To get there meant campaigning.
“I would call lawyers in the various towns and I would say, 'I am coming to your town to campaign and the reason I am calling you is you are the most prominent lawyer in this town and I am asking your permission to come to your town. If you don’t want me to come to your town, you tell me, and I will not come'," Justice Benham said. "Not one lawyer turned me down.”
But, for Benham, who was also the first African American lawyer admitted to practice in Bartow County and later the president of its Bar Association, his reputation as a litigator far outweighed his race.
“The largest majority of my clients were white because I live in an area of the state with a 10 percent black population," he said. "I maybe had 10 to 15 percent black clients. Because I was a litigator and I was winning, my clients wanted to win.”
“I actually proposed that to one of my clients that it was kind of obvious to me that you don’t care that much for people of color," Justice Benham said. "'No, I really don’t,' he said, 'but, I heard about you practicing law and I saw you in court and I want somebody who can win and i don’t care what color they are'.”
While on the Georgia Supreme Court, Benham actively pursued setting up special courts.
“We had drug courts, then we had mental health courts and a whole host of courts that came out of that," he said. "We were still working within the confines of an adversarial system, but we were taking more of a problem-solving approach rather than a winner and losing approach.”
Justice Benham said he sees lawyers as healers and advocates of community service to bring people together rather than adversaries.

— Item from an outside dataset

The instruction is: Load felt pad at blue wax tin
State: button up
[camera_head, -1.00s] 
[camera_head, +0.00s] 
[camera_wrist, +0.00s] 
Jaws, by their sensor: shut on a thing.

“No matter what our race, or religion or our ethnicity, we have more things in common than we have things that separate us," Benham said. "And, if we work on the things we have in common, the things that separate us will be less significant.”
With community service as a hallmark of Justice Benham’s career, he will preside Saturday night at an awards dinner at the CNN Center, where attorneys from every judicial district will receive the Benham Awards for Community Service.
The event will also honor Justice Benham’s career as an attorney and distinguished judge.